Silent auction items at Friday’s welcoming party at McKnight’s hinted at the event’s prominence, including tickets to this year’s Masters, the 66th Primetime Emmy Awards and even L.A.’s Playboy Mansion Halloween Party. Locals also bid on the last spot to play with the Red Wings in Saturday’s benefit game.

As well as hanging onto bids, attendees also were hanging on to stories told by the sport’s greats, including four-time Stanley Cup champion and NHL enforcer Joey Kocur — who struck a fighting pose for anyone wanting a photo — goalie Eddie Mio and former Red Wings captain Dennis Hextall. Visiting players also told tales about the day’s skiing and fly-fishing outings, with Lorne Knauft scoring a hat trick by catching the most fish under the eye of local guide Colin Taylor. The late-night shenanigans ended with Shea nearly having to rename McKnight’s “McKocur’s” after losing to Kocur in pool.

Before the next day’s big game, many of the players went snowmobiling — where, instead of digging pucks out of corners, they dug snowmobiles out of snowbanks — while others traded their skates for skis. My role: guiding Hextall around the mountain, complete with a boot hike up to Gate C.

“I’ll pay you back for this in the corner tonight,” the former goal and penalty leader for the North Stars said. “Might want to keep your head up.”

On the lift, he told a story about holding his stick up at neck level to thwart a charge, knocking his adversary out for 20 minutes.

From there, it was on to the benefit game at Howelsen, where I was thankful Hextall was assigned to my team. Joining me in the local contingent were Realtors, gallery owners, builders, salesmen and more, all more than willing to pony up a paycheck to play with the sport’s stars. In the locker room, sticks came out of bags as readily as the Ben-Gay, with even a few local high school players on hand to hear such time-tested banter as, “Remember, the beer’s always colder when you win.”

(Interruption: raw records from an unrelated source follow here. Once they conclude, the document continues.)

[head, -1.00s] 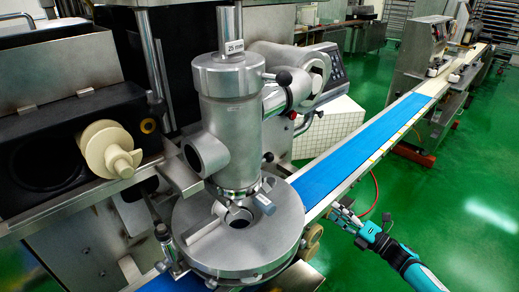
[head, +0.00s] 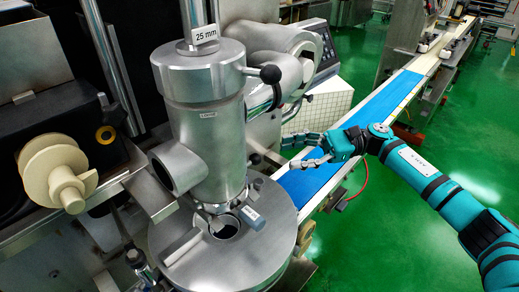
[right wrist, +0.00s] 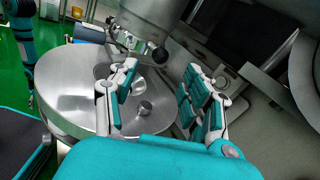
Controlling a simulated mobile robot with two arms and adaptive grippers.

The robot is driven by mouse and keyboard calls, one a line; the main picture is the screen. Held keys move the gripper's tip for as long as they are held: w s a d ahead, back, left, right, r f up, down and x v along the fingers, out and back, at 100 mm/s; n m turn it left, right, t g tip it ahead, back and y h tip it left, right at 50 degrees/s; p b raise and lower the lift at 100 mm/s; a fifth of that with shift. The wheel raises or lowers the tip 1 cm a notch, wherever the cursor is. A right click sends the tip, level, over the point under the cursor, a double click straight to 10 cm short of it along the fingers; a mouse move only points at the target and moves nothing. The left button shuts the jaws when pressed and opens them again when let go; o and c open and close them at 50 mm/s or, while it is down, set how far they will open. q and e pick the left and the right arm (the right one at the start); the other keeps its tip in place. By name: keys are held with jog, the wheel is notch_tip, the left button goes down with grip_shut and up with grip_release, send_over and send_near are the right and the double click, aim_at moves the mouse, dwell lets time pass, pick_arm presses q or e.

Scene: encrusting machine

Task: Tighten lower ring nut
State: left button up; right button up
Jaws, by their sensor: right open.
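The steel cylinder (head: 205,130) stands upright on the machine, above a round steel disc (head: 250,258). A narrow ring (head: 236,197) at the cylinder's foot looks like the lower ring nut; how tight it is cannot be told. A short lever with a black knob (head: 254,159) sticks out low on the cylinder's right side. My right gripper (head: 298,152) is open and empty, to the right of that knob and apart from it. In the right wrist view its spread fingers (right wrist: 158,90) frame the disc (right wrist: 65,85) and a black knob (right wrist: 160,55). My left gripper is not in view.
A blue conveyor belt (head: 316,184) runs from beside the disc to the far right. A grey tagged block (head: 252,217) sits by the disc's central hole. A higher black-knobbed lever (head: 270,74) juts right. A cream roller (head: 55,170) is at left.

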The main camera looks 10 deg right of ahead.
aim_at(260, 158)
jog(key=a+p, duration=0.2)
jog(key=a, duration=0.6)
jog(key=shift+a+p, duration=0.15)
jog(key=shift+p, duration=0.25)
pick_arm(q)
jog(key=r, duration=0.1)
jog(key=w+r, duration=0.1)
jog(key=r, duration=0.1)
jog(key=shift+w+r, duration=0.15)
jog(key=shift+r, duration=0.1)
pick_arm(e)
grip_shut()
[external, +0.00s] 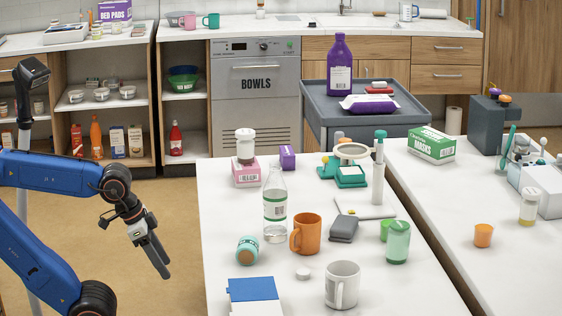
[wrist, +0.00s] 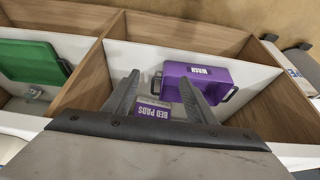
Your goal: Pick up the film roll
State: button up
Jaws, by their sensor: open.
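My gripper (external: 159,266) hangs over the floor to the left of the near white table, its fingers pointing down. In the wrist view my gripper (wrist: 158,82) is open, with nothing between the fingertips. I cannot say for sure which thing is the film roll. A white roll (external: 433,14) lies on the far back counter, and another pale roll (external: 453,120) stands beside the grey cart. A small teal cylinder (external: 247,250) with a tan end lies on the near table. No roll shows in the wrist view.
The near table (external: 225,205) holds a clear bottle (external: 275,205), an orange mug (external: 306,234), a white mug (external: 342,285) and a blue-lidded box (external: 253,290). The wrist view shows wooden compartments with a purple wash tub (wrist: 210,82), bed pads (wrist: 155,112) and a green bin (wrist: 32,62).

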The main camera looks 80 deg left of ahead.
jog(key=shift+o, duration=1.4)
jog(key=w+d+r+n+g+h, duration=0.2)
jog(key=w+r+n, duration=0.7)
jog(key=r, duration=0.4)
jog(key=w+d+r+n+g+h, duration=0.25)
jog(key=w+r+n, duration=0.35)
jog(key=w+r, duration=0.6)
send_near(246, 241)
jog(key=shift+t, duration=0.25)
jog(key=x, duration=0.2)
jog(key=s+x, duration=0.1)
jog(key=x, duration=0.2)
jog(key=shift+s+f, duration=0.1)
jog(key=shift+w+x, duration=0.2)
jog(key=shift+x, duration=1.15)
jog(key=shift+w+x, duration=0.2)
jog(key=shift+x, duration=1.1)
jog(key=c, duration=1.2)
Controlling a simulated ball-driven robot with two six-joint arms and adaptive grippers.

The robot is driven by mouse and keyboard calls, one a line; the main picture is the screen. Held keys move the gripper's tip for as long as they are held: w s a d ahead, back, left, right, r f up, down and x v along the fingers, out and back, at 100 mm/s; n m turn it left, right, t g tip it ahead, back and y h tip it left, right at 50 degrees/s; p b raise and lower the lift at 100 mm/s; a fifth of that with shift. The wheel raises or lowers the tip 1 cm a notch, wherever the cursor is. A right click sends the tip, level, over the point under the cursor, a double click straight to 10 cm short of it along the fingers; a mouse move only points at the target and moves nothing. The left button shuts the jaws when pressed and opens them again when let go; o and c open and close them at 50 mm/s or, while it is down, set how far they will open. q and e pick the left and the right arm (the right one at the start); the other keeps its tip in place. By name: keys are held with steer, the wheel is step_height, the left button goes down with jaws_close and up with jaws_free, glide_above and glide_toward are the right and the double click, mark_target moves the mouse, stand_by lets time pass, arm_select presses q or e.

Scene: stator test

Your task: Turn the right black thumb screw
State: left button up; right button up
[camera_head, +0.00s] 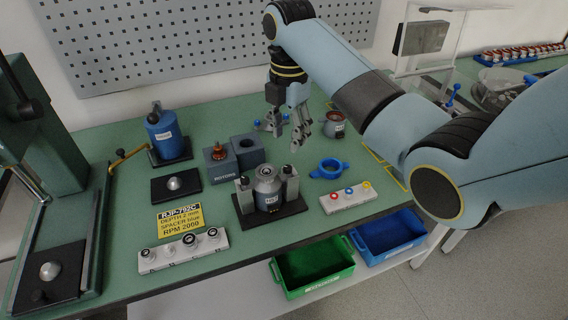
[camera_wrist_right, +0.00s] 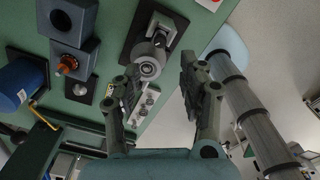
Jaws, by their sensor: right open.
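A fixture with a black base (camera_head: 272,219) stands mid-bench and holds a silver, labelled motor (camera_head: 267,187) between two grey blocks. The right black thumb screw (camera_head: 287,169) tops the right block; another black thumb screw (camera_head: 243,181) is on the left block. My right gripper (camera_head: 288,138) is open and empty, above and behind the fixture, apart from the right screw. In the right wrist view, its open fingers (camera_wrist_right: 158,80) frame the motor's end (camera_wrist_right: 149,68); I cannot clearly make out the screws there. My left gripper is not in view.
A grey block with a copper winding (camera_head: 219,154) and a blue cylinder (camera_head: 166,136) stand left. A blue ring part (camera_head: 329,169) and a white strip with coloured rings (camera_head: 349,197) lie right. A white holder (camera_head: 184,250) is in front. Green (camera_head: 313,279) and blue (camera_head: 388,237) bins sit below.

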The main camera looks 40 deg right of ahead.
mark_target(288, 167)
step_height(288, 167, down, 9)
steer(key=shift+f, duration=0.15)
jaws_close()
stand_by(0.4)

How did I fare in my debut with NHL greats? Not bad, I guess, save for getting pick-pocketed by Peter Klima for the tying goal and blowing a wide-open pass from NHL great Mike Knuble, who registered more than 1,000 games in the show. I also was subjected to every Kocur trick in the book, including thrusting his stick blade into the back of my pants to control me like a marionette.

In the end, the white team bested red, 10-5, but the real winners were the 500-plus fans in attendance and the Youth Hockey Association, which received $7,500 from the festivities.

“We couldn’t be happier with the outcome,” said Shea, touting the weekend’s bluebird and powder days, camaraderie and local support. “The boys felt like they were part of our community.”

Afterward, the action moved on to E3 Chophouse, where the reveling continued without two minutes for roughing. And there, their thoughts about this hockey hamlet of ours truly broke out of the ice.

“It is a great town,” said Rolf Nilsen, an alumni and former Nordic jumper from Norway. “Especially for a Norwegian.” Added Knuble, who skis once per year at a Michigan resort he likens to Howelsen. “It looks like a great place to ski with family.”

All in all, it was a weekend of old friends, powder skiing, fly-fishing, snowmobiling and, oh yeah, a little old-time hockey thrown in for good measure — and all for a great cause.

“We had a blast,” said association secretary and goalie George Bowman, adding that organizers already are planning a return next year. “Steamboat was one of our best experiences ever. The town should be proud of doing what it takes to help youth hockey.”

But I still have to root for the Avs in the playoffs.